China’s timber industry saw an increase in orders and production last month, according to the October 2023 edition of the Global Timber Index (GTI) Report. Their GTI increased by 17.9% in October to 55.2%.
The Chinese government has rolled out a series of policies since early this year to support the development of the real-estate and household-furnishing industries, including the ‘Notice on Several Measures to Promote Household Furnishing Consumption’ and the ‘Circular on Optimizing Criteria for the Recognition of Housing Units in Personal Housing Mortgage’.
These policies appear to be having an impact in driving growth in the Chinese timber market.

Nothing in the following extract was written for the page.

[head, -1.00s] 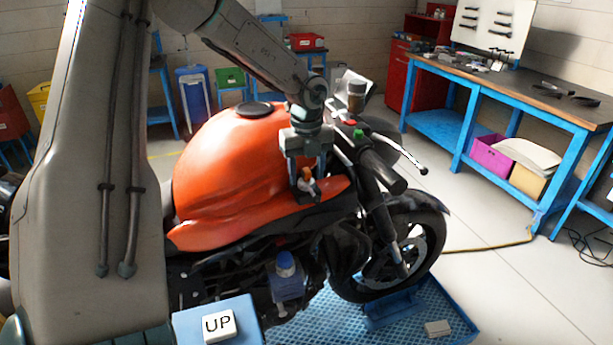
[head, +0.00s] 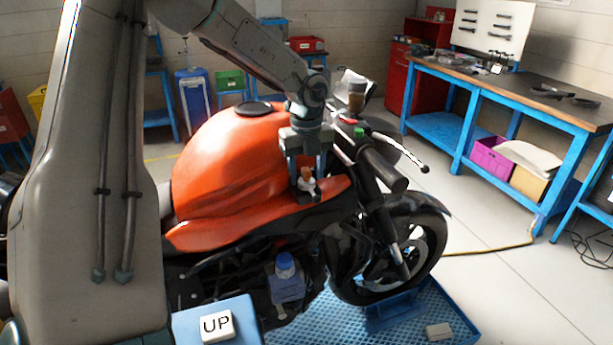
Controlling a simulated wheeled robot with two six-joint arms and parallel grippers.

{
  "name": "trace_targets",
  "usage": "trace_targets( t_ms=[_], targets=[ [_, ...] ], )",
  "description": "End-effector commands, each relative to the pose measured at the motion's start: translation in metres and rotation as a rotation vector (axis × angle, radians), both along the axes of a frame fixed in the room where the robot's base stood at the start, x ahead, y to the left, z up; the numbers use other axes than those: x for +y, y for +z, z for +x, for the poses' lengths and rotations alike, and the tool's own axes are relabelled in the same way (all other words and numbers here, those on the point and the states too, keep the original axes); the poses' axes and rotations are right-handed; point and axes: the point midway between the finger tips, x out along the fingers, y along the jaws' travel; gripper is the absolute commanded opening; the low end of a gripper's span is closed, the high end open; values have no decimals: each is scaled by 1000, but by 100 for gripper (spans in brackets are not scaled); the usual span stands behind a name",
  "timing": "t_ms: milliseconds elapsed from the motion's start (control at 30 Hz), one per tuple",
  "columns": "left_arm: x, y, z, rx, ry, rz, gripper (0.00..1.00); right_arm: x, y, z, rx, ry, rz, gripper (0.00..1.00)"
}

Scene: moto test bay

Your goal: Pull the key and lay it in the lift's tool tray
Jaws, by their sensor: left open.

The GTI Report tracks the timber sector in seven pilot countries around the world. A GTI value above 50% indicates growth in the sector.
The GTI-Brazil sub-index of new export orders increased by 15.8% in October, with harvesting, production and orders all showing signs that declines are slowing.
The GTI-Congo harvesting sub-index increased by 6.5%, indicating a slight improvement in wood supply. Indonesia’s new-orders sub-index increased by 14.8% in October, suggesting improvement in demand.
The news is not so positive for the other pilot countries. The GTI indexes for Gabon, Malaysia and Mexico were still below 50% in October, indicating contraction, with low sales of logs, plywood, wood products and some other products and declining market prices.
Enterprises in GTI pilot countries put forward new ideas and suggestions for promoting the development of the timber industry. For example, Mexican enterprises proposed that government agencies provide regular training on changes in regulations and also suggested strengthening trade links between industrialists and raw-material suppliers.
Brazilian enterprises recommended an analysis of internal storage of finished products as a means for minimising costs at port. Malaysian enterprises want to search for new markets of plantation-based sawn timber.